Mencari Karya yang Tidak Biasa
Catatan Kurator
Anugerah Sastra Litera memasuki tahun ketiga. Ini salah satu cara dari pengelola portal sastra litera.co.id untuk memberi apresiasi kepada para penulis yang mengirimkan karya dan ditayangkan di sana. Tiap tahun, redaksi menerima ratusan puisi dan cerpen. Tapi, yang lolos kurasi dan dimuat sebagian saja.

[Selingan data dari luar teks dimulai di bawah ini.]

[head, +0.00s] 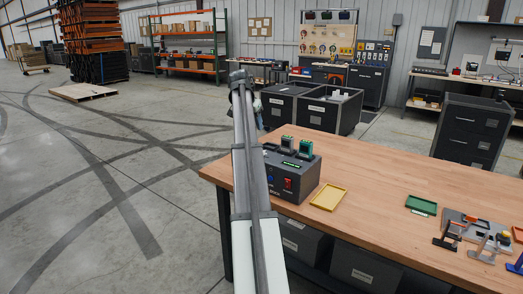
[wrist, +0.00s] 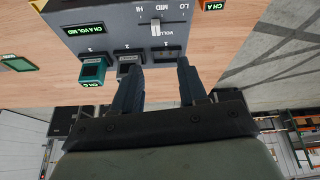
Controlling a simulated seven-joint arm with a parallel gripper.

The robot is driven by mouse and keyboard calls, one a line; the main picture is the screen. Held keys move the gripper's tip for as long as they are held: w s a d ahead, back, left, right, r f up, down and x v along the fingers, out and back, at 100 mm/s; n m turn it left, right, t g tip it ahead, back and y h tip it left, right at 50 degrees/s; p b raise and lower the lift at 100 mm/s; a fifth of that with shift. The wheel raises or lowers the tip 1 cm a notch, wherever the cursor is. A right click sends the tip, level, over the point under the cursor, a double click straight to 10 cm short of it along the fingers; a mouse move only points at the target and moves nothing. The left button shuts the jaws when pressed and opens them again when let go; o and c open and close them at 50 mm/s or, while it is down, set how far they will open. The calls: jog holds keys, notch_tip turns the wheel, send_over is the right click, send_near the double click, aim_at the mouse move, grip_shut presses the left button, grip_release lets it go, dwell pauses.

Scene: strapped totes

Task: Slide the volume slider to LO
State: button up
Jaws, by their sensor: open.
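The dark control box (head: 293,186) stands on the wooden bench, partly hidden by my arm in the head view. In the wrist view the box (wrist: 120,26) shows a volume slider (wrist: 155,30) with a light knob, beside the labels HI, MID and LO. The knob sits level with MID. The lit display (wrist: 83,30) reads CH A VOL:MID. My gripper (wrist: 158,68) is open and empty, its fingertips near the box edge by the slots numbered 1 and 2. It appears apart from the slider knob.
A teal cartridge (wrist: 92,72) marked CH C and a grey-topped one (wrist: 128,62) stand in slots 3 and 2. An orange-lit CH A piece (wrist: 212,5) lies past the LO end. A yellow tray (head: 328,197) and green tray (head: 421,204) lie on the bench (head: 370,170).

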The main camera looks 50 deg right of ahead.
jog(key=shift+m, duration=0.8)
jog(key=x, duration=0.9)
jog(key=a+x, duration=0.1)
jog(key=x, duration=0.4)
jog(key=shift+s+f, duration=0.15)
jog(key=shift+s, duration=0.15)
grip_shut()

Nah, karya-karya yang dimuat itulah dinilai ulang untuk mendapatkan penghargaan dari Yayasan Master Kreativa Indonesia, yang membawahi Lembaga Literasi Indonesia dan menerbitkan litera.co.id. Sebenarnya, cita-citanya bukan sekedar penghargaan, tapi sebuah upaya untuk menemukan karya-karya yang memberi kesegaran, baik dalam tema, gagasan, isi, hingga cara pengucapan.
Kami membaca dengan saksama karya-karya yang tayang di Litera sepanjang 2018. Hasilnya, tak banyak yang menggembirakan. Bukan tak ada puisi dan cerpen bagus, tapi kami hampir tidak menemukan karya-karya yang menjadi semacam oase. Para penulis lebih senang menulis hal-hal biasa saja serta dengan cara dan perspektif biasa pula.
[iklan]
Apakah semangat menjelajah hal-hal baru para penulis sudah luntur dan mereka lebih asyik dengan hal-hal klise, termasuk dirinya sendiri? Menjawab pertanyaan ini jelas tidak mudah.
Litera hanya salah satu ruang publikasi karya sastra. Masih banyak ruang-ruang lain yang terbentang luas, mulai media konvensional (koran dan majalah), media digital hingga media sosial.
Boleh jadi memang tidak banyak penulis mengirimkan karya ke Litera. Sebagian besar penulis lebih senang bertarung di media-media arus utama, terutama koran, di daerah maupun nasional.
Koran masih dianggap sebagai barometer pertumbuhan sastra. Jika belum dimuat di koran, terutama koran nasional, seolah belum sah menjadi penulis sastra atau sastrawan. Koran masih dipercaya memiliki sistem kurasi yang baik dan bisa membuat sastra tumbuh lebih baik.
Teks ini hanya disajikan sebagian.